* START *
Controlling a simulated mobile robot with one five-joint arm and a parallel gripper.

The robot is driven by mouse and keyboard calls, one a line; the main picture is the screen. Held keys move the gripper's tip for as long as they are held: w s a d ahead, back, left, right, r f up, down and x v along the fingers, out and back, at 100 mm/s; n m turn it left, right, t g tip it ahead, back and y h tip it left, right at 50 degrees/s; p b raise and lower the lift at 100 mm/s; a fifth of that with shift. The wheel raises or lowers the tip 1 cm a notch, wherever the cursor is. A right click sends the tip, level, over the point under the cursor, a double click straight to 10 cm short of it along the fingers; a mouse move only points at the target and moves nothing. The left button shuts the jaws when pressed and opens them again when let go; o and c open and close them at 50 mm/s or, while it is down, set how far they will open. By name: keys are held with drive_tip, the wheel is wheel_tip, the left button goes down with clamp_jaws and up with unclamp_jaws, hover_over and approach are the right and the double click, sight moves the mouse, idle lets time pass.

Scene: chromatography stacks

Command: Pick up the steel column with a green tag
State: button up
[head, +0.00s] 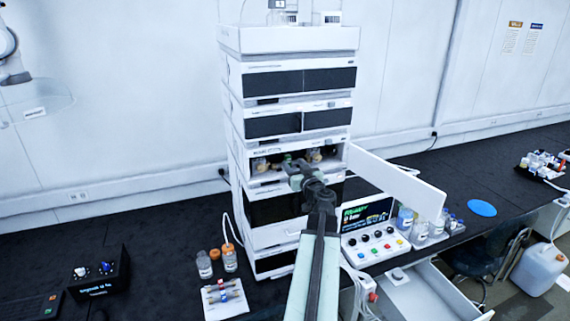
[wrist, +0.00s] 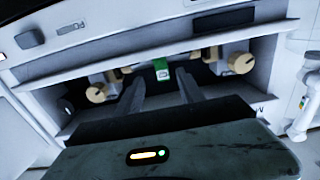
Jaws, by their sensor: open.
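The green tag of the steel column (wrist: 161,69) shows in the wrist view inside the open compartment of the instrument stack. The column's body is mostly in shadow and hard to make out. My gripper (wrist: 162,84) is open, its two dark fingers reaching into the compartment, with the green tag seen between and just beyond their tips. I cannot tell whether the fingers touch the column. In the head view my gripper (head: 298,173) is at the compartment's mouth and partly hides the inside. A small green patch shows just behind it.
Tan round knobs (wrist: 240,63) flank the fingers on both sides. The compartment's white door (head: 398,180) stands open to the right. A white tray (head: 211,309) with small tagged pieces, bottles (head: 204,264) and a control box (head: 374,247) stand on the black bench.

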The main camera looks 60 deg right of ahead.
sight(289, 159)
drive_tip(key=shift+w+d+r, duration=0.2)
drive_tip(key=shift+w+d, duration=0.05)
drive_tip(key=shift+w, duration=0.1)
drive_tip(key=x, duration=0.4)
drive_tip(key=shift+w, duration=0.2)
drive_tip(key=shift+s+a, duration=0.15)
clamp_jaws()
* END *
** WHAT THE TASK ASKS **
Exclude all pictures and reproduce verbatim the lines running from the line that contains "[wrist, +0.00s]" to the end of the data above, both ends included.

** COMPLETED TASK **
[wrist, +0.00s] 
Jaws, by their sensor: open.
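The green tag of the steel column (wrist: 161,69) shows in the wrist view inside the open compartment of the instrument stack. The column's body is mostly in shadow and hard to make out. My gripper (wrist: 162,84) is open, its two dark fingers reaching into the compartment, with the green tag seen between and just beyond their tips. I cannot tell whether the fingers touch the column. In the head view my gripper (head: 298,173) is at the compartment's mouth and partly hides the inside. A small green patch shows just behind it.
Tan round knobs (wrist: 240,63) flank the fingers on both sides. The compartment's white door (head: 398,180) stands open to the right. A white tray (head: 211,309) with small tagged pieces, bottles (head: 204,264) and a control box (head: 374,247) stand on the black bench.

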The main camera looks 60 deg right of ahead.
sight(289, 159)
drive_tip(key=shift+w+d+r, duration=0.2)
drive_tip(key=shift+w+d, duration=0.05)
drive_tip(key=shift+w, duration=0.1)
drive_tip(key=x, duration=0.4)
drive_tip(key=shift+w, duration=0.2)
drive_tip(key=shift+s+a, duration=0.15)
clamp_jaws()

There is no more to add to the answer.